WHAT IS EXPECTED: Restate the span of lines that starts with the line containing "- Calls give" and ends with the line containing "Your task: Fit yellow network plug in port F", word for word, including both, with nothing else.
________
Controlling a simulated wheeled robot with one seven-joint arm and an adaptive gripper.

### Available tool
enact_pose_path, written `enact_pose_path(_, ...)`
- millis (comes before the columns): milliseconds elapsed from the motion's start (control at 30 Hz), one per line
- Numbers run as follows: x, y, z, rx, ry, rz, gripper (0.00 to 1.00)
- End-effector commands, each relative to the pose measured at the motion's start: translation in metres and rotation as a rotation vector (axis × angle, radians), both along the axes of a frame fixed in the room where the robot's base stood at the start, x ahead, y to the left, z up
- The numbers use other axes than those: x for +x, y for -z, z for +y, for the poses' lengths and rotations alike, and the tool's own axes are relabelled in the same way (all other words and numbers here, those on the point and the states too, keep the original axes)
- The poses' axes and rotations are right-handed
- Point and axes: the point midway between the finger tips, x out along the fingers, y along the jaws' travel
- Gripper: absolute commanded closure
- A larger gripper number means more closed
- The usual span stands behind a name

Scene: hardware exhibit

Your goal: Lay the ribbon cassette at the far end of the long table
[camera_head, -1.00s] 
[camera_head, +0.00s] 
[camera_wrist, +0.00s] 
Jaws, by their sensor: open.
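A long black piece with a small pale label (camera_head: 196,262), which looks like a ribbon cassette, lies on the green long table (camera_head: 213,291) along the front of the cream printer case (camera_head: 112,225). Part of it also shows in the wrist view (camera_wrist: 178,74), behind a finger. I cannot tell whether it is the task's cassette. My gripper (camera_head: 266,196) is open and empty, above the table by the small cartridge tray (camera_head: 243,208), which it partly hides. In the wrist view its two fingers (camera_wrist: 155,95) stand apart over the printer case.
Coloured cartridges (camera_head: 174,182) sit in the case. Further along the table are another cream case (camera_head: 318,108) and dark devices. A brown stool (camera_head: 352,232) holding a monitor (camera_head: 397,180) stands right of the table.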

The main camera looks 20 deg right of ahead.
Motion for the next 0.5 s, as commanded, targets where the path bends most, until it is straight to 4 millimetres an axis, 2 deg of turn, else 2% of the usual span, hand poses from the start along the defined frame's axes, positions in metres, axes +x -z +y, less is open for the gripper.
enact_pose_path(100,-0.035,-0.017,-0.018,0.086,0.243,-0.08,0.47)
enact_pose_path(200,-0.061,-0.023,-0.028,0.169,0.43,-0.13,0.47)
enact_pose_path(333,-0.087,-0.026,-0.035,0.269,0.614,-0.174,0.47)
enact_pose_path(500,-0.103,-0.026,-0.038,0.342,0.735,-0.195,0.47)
________
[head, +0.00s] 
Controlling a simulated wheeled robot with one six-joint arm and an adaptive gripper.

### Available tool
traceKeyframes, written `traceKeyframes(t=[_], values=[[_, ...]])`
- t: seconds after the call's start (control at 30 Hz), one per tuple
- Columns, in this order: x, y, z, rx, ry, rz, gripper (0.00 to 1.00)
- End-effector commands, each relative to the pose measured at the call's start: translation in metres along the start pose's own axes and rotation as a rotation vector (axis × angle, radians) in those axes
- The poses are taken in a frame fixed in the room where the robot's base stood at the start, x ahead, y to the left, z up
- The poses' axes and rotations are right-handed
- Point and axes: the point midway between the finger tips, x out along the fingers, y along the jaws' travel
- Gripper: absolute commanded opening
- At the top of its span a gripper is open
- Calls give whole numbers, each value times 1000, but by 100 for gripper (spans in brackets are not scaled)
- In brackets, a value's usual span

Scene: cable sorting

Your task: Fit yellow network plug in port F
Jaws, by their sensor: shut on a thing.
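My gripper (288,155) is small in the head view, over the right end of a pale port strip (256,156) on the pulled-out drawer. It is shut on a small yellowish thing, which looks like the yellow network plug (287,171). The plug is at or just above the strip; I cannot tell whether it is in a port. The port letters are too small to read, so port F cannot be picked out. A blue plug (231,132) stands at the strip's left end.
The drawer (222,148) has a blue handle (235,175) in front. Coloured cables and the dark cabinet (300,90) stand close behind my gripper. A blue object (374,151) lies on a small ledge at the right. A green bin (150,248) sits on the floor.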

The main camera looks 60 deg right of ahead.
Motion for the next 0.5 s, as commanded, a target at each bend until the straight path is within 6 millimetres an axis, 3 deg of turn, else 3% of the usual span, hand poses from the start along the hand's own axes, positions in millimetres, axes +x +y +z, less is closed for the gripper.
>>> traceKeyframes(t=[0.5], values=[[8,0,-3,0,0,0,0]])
________
FINAL RESULT:
- Calls give whole numbers, each value times 1000, but by 100 for gripper (spans in brackets are not scaled)
- In brackets, a value's usual span

Scene: cable sorting

Your task: Fit yellow network plug in port F

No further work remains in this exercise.